Wells Real Estate Funds has spent most of its 18-year history flying under the radar — buying nondescript, single-tenant suburban office buildings. Now, the Atlanta-based privately held company is making its move.

Wells was the No. 1 acquirer of office properties in 2002, according to New York-based research firm Real Capital Analytics. And in November, it paid $345 million for the two-building, 949,000 sq. ft. Independence Square complex in Washington, D.C. Wells' acquisitions total more than $1.2 billion for 2002, and the company expects to spend an additional $2.4 billion by year-end 2003.

“We've shown our capability to do a major transaction such as this,” says David Steinwedell, chief investment officer at Wells. “Now, we will be seriously considered when big transactions come up in New York, Chicago, San Francisco” and other top-tier cities.

Independence Square is clearly a departure. It's a high-profile, two-building complex in southwest D.C., fully leased to NASA and the Office of the Controller of the Currency through 2012 and 2006 respectively. Yet it fits the company's strict investment criteria — highly credit-worthy tenants on long-term leases Bob White, president of Real Capital Analytics, says the Independence Square deal was impressive but also prudent. “It doesn't look like they overpaid,” White says, “although this is definitely the type of property that's commanding the broadest interest right now.”

The price works out to $364 per sq. ft., which compares to D.C.'s average of $274 per sq. ft.

The Independence Square deal caps an aggressive two-year run for Wells. In 2002 alone, Wells purchased 31 buildings, including Nokia's Americas headquarters near Dallas for $120 million and Internet Security Systems' Atlanta headquarters for $40.5 million.

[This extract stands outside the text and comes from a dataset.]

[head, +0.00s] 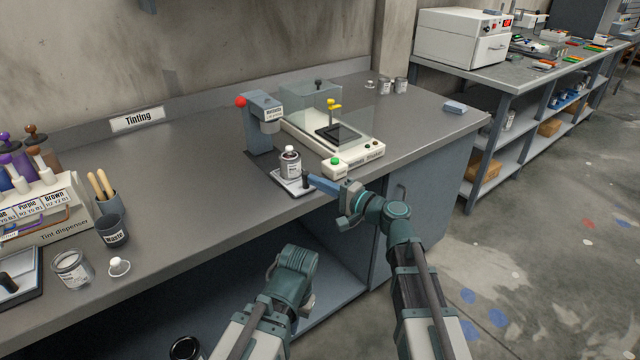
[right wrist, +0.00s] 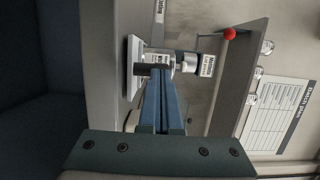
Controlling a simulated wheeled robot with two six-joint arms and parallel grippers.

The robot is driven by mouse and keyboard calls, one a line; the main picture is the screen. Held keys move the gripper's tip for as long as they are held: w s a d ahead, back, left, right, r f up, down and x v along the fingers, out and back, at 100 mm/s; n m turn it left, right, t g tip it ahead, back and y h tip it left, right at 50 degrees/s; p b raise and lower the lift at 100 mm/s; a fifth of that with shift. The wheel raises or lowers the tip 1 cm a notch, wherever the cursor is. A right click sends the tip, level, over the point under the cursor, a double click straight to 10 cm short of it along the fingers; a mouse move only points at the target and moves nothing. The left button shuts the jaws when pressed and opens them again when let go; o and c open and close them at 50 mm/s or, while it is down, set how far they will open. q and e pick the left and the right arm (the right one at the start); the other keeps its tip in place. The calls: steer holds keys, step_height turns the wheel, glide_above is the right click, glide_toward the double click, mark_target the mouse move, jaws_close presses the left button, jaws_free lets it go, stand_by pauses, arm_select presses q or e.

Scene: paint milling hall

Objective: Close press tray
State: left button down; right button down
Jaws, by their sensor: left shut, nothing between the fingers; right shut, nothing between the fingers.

The acquisition program began in early 2001, when Wells officials determined that Wells Real Estate Investment Trust, a privately held REIT created by Wells Real Estate Funds in 1998, needed to expand. It registered a $1.1 billion private stock offering with the Securities and Exchange Commission and began selling units to qualified investors at $10 per share. Minimum investments are $1,000. By March 2002, the REIT had sold the majority of the 2001 offering and registered for a new $3.3 billion offering.

The REIT tapped the investor market at the right time, raising in excess of $100 million per month through financial advisers. With cash in hand, Wells embarked on its current buying spree.

Steinwedell declined to project the expected return on the Independence Square purchase. Overall, the market has seen cap rates on recent purchases falling as competition for high-quality properties has increased. Now, Wells is completing more deals in the 8% range, compared with a 9% cap rate earlier in the year.

And while a weaker real estate market may drag down the number of attractive properties available for purchase, falling cap rates will work in Wells' favor, Steinwedell notes, since they will force owners to put more properties on the market.

“Our pool [of potential purchases] seems to be expanding,” he explains. “The market has responded dramatically to the slide in cap rates by increasing the supply out there.”